I must say that my French was completely inadequate for this place. How does one say "cumin infused foam" in French...?
Anyhow, as most times when I eat at -- for lack of a better word -- haute cuisine restaurants, I leave with bits and pieces of impressions. I loved the snail ravioli, some sort of fabulous salt foam, what they described simply as 'fruit salad' in a shot glass, the Grand Marnier souffle, and the St. Marcellin cheese. The veal and lamb dishes were also very good. The service (on Sunday) was very good but not exceptional -- but if I spoke better French, I am sure it would have gone smoother.
Anyhow, we will see how it stacks up to other places recommended, but it was nice to jump right in and start eating.
Has anyone tried this place before?
never heard of it, but sounds delightful.
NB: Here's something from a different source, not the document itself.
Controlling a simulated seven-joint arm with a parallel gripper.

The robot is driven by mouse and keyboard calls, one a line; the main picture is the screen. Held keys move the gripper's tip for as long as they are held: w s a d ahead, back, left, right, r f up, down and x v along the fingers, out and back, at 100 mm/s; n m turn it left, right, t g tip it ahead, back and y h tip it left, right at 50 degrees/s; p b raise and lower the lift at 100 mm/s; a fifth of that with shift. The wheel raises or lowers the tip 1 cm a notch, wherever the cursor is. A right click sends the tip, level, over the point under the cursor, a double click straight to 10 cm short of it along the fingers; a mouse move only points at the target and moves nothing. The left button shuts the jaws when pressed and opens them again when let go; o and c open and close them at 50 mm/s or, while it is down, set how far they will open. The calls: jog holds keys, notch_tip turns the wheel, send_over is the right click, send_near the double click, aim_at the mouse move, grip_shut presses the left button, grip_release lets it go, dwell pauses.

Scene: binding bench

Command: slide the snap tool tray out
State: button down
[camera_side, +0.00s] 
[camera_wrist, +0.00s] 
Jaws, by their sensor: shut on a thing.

The view from Villa Florentine is certainly spectacular, but I found the meal I had there (albeit several years ago) just not up to the prices they charged.
BTW, be sure to ask where the St. Marcellin comes from each time you order it in a restaurant. Renée and Renée Richard are the best affineurs of this cheese. And wait until you taste with the mère at their stand at Les Halles. She's a true Lyon legend.
What are the best answers when I ask where the cheese came from? Just Rennee or are there others.
Today I ate at Les Adrets and La Voûte Chez Léa. Both were excellent meals. The sauce on the vinegar chicken was amazing and the Lyonnaise salad was top notch. The service at Les Adrets was so-so, but the food was excellent.